• Extracted information
-=-=-
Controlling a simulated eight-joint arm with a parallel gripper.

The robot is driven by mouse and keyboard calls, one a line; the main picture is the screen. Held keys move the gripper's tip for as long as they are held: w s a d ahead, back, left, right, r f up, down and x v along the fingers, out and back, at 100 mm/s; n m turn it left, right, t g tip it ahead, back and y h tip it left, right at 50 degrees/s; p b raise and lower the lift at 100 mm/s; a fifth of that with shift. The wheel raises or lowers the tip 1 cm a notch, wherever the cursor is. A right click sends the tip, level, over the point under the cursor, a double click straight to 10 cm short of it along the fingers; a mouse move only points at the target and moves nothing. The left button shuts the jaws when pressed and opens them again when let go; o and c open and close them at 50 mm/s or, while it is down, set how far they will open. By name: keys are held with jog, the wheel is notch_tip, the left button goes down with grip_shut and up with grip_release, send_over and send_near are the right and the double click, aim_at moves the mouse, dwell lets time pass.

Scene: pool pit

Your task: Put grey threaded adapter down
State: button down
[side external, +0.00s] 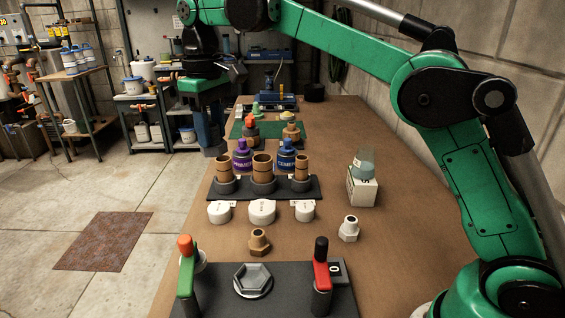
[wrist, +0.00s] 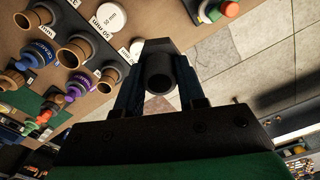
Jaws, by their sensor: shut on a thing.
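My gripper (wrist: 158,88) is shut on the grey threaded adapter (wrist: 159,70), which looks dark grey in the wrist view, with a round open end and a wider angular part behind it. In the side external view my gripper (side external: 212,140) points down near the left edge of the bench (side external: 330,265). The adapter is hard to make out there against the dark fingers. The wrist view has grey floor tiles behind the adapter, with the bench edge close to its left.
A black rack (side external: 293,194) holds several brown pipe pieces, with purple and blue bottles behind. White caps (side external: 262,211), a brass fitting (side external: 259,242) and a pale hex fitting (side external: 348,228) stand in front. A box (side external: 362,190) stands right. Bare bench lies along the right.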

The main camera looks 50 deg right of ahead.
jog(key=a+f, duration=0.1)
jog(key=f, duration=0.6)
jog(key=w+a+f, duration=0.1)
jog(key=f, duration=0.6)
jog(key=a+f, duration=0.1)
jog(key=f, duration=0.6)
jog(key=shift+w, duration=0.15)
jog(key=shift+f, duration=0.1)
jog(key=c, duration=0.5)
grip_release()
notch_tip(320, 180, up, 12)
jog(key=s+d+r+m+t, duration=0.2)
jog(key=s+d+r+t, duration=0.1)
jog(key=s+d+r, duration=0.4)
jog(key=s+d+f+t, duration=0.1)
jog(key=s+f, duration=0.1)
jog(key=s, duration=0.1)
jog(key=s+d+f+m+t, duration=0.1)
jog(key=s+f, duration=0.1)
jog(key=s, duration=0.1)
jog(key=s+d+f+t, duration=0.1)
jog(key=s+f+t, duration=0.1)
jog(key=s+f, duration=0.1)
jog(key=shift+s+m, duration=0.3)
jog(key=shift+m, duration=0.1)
-=-=-
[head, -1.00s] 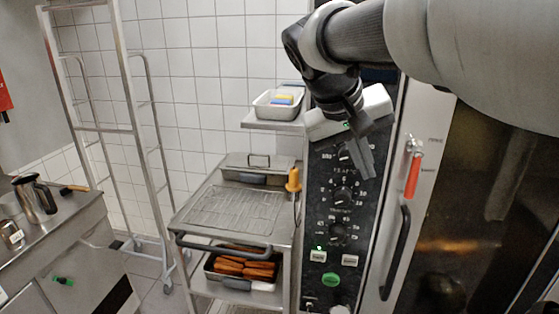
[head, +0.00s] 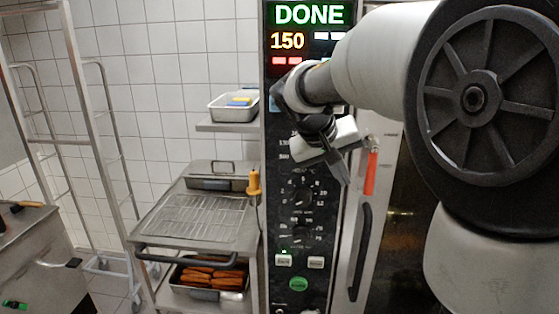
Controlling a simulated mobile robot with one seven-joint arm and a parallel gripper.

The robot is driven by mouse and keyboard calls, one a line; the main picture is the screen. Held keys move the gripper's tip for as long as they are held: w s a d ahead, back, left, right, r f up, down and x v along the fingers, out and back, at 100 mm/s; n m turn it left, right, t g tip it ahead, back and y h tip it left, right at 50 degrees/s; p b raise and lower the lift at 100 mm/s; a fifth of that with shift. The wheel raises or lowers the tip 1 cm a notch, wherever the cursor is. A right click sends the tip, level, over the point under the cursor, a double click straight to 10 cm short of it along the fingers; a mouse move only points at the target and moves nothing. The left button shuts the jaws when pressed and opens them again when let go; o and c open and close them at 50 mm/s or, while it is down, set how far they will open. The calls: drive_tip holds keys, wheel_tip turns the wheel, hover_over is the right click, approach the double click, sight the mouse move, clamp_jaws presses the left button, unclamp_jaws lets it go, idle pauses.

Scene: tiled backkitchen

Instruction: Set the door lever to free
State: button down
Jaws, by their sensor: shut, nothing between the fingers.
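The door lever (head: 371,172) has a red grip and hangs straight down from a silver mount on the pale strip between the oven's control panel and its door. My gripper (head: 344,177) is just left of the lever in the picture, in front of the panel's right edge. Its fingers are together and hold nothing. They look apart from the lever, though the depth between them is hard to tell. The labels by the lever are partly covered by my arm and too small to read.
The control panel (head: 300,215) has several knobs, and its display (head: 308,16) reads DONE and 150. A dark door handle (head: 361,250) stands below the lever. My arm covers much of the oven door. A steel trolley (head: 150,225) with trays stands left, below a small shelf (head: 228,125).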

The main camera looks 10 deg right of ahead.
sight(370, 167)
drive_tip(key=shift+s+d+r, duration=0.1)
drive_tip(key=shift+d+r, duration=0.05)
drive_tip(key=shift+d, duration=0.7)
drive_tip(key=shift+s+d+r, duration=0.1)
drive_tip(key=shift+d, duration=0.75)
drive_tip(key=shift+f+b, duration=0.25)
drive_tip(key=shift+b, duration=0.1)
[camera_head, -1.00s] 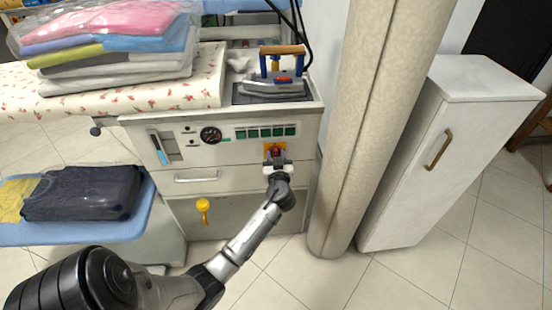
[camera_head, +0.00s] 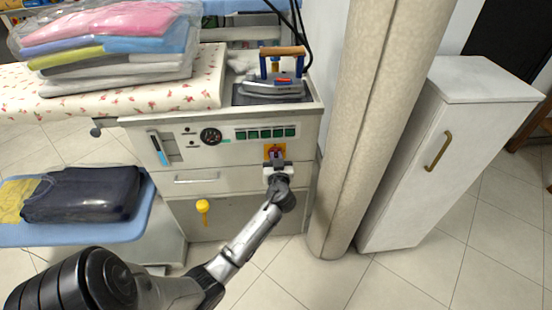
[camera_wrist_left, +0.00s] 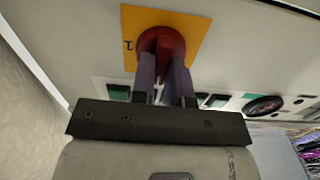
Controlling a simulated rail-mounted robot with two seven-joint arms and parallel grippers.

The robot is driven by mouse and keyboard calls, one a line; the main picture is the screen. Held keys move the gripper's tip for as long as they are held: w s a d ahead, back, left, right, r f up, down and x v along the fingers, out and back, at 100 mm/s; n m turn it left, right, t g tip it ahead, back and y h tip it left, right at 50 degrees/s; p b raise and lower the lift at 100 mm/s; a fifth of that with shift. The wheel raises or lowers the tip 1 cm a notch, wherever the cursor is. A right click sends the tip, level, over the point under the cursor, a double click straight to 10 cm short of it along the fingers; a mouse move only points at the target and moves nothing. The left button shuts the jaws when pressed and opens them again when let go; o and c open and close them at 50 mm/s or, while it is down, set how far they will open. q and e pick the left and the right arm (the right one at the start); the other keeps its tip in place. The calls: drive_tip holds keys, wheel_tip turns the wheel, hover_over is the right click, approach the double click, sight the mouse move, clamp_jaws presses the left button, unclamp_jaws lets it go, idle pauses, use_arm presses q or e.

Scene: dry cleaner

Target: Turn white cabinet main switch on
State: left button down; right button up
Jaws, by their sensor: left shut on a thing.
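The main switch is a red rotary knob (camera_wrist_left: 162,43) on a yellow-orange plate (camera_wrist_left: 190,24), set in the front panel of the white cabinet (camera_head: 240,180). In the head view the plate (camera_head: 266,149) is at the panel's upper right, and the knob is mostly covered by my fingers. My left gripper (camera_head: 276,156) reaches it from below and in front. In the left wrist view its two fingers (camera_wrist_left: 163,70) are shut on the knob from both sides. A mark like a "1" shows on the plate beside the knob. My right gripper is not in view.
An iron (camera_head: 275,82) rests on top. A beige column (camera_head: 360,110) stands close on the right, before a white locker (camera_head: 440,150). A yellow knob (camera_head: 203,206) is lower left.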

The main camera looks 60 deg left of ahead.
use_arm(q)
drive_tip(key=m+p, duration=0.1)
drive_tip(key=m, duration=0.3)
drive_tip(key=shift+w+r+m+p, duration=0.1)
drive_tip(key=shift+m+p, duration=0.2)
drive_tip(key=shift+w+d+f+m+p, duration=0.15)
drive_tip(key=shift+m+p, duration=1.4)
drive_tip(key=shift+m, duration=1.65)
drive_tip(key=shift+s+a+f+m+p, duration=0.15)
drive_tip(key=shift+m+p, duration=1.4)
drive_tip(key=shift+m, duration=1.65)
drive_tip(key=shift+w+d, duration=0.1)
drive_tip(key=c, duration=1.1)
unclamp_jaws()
-=-=-
• Task details
Take the lines above starting at the one containing "[camera_wrist_left, +0.00s]" and ending at the one containing "Controlling a simulated rail-mounted", and print them again exactly, without pictures.

• Solution to the exercise
[camera_wrist_left, +0.00s] 
Controlling a simulated rail-mounted robot with two seven-joint arms and parallel grippers.

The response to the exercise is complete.